(Entries from a dataset)
** start **

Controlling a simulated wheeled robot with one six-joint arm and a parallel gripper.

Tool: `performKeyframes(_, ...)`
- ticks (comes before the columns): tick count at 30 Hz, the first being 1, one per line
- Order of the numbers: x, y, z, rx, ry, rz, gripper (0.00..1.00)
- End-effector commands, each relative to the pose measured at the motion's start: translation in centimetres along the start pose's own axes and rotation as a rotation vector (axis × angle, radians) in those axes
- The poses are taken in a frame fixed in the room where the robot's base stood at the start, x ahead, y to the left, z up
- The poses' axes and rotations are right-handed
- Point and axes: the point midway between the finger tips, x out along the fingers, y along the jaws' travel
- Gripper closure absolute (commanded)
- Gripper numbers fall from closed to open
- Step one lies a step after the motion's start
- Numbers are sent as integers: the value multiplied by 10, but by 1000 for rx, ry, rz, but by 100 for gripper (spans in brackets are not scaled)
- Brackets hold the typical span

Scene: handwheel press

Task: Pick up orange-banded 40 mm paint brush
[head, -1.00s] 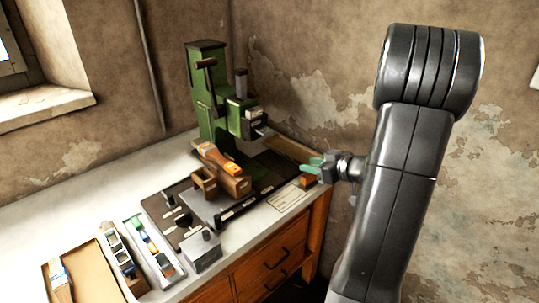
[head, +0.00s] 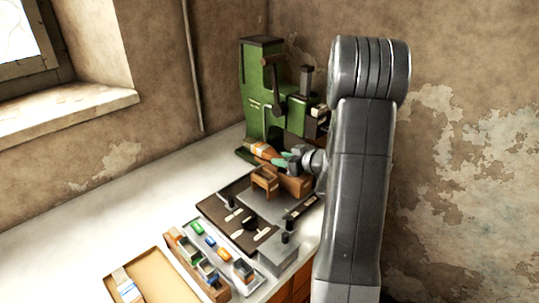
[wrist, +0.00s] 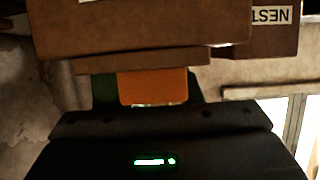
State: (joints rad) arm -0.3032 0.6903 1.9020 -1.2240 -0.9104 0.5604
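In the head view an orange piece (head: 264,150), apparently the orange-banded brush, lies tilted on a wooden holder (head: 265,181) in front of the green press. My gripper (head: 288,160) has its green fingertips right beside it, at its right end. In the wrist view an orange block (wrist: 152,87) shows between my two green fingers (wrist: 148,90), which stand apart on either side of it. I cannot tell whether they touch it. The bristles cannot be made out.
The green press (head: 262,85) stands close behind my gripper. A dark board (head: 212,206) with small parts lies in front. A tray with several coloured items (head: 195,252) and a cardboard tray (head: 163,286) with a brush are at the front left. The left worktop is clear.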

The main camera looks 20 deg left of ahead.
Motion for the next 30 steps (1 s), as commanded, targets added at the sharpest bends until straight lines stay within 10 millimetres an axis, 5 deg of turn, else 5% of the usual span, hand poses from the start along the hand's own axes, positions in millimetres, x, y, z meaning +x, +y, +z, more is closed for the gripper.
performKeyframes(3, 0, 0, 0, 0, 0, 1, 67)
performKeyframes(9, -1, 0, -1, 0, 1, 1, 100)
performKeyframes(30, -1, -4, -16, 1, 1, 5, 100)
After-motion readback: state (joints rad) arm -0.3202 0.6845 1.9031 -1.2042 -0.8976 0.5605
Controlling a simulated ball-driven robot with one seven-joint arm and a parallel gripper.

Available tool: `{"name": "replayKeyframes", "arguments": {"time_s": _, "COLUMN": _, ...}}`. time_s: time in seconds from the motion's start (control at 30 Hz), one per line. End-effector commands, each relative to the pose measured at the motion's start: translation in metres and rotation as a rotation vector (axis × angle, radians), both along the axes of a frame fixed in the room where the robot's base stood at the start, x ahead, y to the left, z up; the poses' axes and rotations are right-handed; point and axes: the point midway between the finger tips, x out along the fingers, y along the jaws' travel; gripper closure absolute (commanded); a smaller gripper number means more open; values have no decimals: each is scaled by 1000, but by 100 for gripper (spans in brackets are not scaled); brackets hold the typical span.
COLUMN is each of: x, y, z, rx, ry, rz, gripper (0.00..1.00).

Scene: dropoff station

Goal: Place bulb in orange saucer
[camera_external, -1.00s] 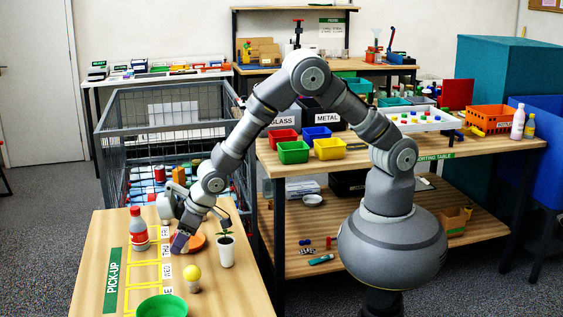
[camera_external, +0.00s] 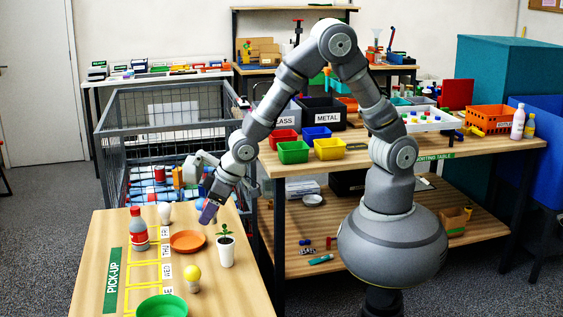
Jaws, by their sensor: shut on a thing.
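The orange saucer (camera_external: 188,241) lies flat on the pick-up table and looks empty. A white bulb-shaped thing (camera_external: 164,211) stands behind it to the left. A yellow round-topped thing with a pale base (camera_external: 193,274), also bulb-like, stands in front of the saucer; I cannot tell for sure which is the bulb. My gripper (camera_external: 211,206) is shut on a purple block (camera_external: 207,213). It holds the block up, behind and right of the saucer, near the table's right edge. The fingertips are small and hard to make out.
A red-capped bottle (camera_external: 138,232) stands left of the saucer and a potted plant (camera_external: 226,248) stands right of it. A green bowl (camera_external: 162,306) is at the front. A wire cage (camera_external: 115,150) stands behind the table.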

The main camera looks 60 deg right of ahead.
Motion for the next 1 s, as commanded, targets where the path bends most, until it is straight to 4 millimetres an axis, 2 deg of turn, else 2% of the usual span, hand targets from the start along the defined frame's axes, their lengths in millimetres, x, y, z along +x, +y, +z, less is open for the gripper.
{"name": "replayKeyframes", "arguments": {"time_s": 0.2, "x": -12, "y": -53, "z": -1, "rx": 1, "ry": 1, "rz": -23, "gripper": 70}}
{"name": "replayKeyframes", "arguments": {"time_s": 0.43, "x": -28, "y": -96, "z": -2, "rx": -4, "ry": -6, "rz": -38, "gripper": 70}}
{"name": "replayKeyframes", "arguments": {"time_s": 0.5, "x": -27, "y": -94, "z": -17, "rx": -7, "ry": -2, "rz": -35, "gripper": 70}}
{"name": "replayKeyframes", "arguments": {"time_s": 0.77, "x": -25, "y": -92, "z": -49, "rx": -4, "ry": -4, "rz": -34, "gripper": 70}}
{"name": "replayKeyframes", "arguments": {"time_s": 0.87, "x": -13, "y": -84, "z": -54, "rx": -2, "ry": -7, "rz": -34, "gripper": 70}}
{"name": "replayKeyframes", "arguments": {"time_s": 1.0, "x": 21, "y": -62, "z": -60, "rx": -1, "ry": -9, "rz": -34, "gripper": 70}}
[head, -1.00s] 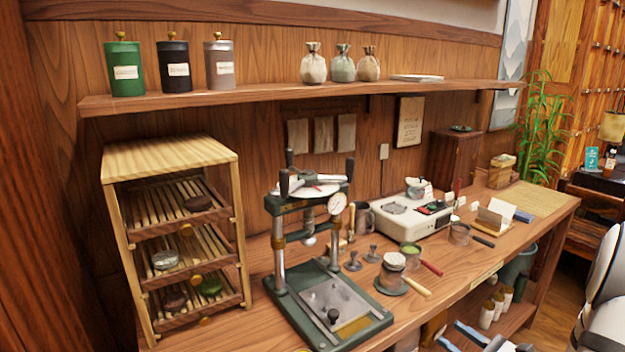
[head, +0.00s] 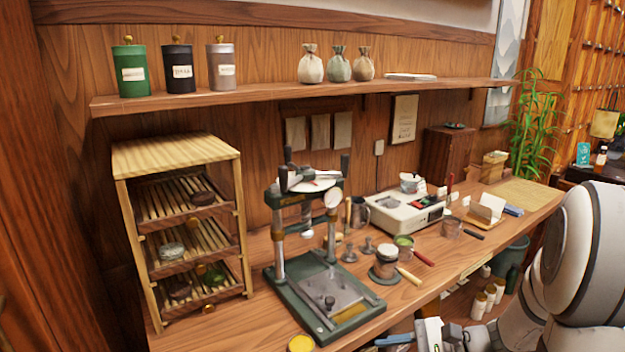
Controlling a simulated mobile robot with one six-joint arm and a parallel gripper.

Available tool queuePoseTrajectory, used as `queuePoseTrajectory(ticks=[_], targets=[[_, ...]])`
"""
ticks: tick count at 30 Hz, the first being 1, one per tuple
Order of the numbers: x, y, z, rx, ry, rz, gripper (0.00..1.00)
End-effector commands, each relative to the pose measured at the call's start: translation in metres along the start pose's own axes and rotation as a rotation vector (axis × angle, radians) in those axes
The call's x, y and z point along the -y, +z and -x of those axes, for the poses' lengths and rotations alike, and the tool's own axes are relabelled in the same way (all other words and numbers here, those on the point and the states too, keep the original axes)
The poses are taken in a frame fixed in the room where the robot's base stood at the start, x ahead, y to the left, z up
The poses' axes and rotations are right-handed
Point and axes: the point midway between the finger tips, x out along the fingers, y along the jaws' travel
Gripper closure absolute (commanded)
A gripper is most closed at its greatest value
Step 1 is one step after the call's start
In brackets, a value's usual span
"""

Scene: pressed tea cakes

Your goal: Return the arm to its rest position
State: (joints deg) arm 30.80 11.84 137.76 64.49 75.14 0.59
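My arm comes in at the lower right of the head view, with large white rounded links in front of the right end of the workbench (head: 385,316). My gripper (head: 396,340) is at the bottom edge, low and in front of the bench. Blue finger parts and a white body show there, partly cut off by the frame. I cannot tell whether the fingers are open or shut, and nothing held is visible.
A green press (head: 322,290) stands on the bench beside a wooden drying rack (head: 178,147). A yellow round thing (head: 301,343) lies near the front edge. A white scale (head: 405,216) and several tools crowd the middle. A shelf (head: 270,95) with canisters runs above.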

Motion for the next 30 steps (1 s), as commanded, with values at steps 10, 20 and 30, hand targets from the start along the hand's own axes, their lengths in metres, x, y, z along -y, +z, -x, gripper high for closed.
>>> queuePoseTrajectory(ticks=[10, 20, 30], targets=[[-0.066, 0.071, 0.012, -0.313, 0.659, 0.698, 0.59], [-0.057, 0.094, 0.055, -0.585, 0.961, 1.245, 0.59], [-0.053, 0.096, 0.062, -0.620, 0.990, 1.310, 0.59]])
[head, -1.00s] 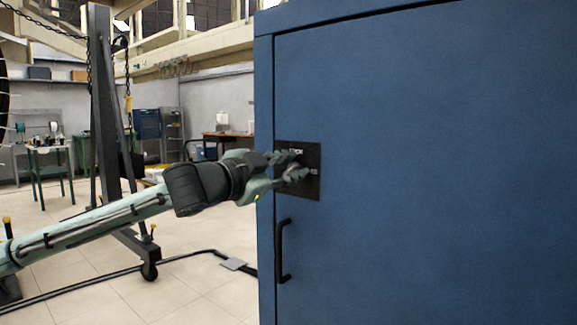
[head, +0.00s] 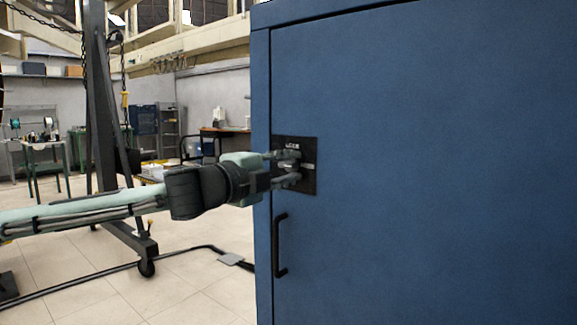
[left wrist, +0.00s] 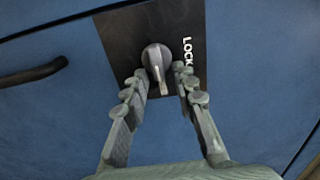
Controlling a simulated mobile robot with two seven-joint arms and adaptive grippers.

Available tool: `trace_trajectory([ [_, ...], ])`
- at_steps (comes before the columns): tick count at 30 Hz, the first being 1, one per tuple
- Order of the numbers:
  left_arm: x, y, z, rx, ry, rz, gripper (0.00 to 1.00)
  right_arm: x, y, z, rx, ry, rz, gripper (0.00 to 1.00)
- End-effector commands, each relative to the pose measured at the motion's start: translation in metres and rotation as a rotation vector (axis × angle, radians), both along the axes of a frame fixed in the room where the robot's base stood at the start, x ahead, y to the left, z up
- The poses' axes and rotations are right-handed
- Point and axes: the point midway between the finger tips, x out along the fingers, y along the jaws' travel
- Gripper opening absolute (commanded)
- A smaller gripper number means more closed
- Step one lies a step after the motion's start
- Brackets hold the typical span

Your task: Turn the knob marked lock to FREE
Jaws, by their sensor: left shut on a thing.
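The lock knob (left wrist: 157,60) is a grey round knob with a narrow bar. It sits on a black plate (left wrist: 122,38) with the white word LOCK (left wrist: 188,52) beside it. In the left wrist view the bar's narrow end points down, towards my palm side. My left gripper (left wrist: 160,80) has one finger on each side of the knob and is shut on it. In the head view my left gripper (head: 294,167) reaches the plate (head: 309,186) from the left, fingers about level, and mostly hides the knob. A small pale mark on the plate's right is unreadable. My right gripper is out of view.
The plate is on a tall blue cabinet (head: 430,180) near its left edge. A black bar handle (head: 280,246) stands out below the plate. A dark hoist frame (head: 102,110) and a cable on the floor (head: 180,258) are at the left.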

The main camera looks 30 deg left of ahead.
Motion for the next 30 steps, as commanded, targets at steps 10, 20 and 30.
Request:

** end **

YOUR OBJECTIVE
In the listing above, please print only the lines from the first one to the line where "- The poses are" appears, exactly as written, both of those lines included.

ANSWER TO THIS PROBLEM
Controlling a simulated wheeled robot with one six-joint arm and a parallel gripper.

Tool: `performKeyframes(_, ...)`
- ticks (comes before the columns): tick count at 30 Hz, the first being 1, one per line
- Order of the numbers: x, y, z, rx, ry, rz, gripper (0.00..1.00)
- End-effector commands, each relative to the pose measured at the motion's start: translation in centimetres along the start pose's own axes and rotation as a rotation vector (axis × angle, radians) in those axes
- The poses are taken in a frame fixed in the room where the robot's base stood at the start, x ahead, y to the left, z up

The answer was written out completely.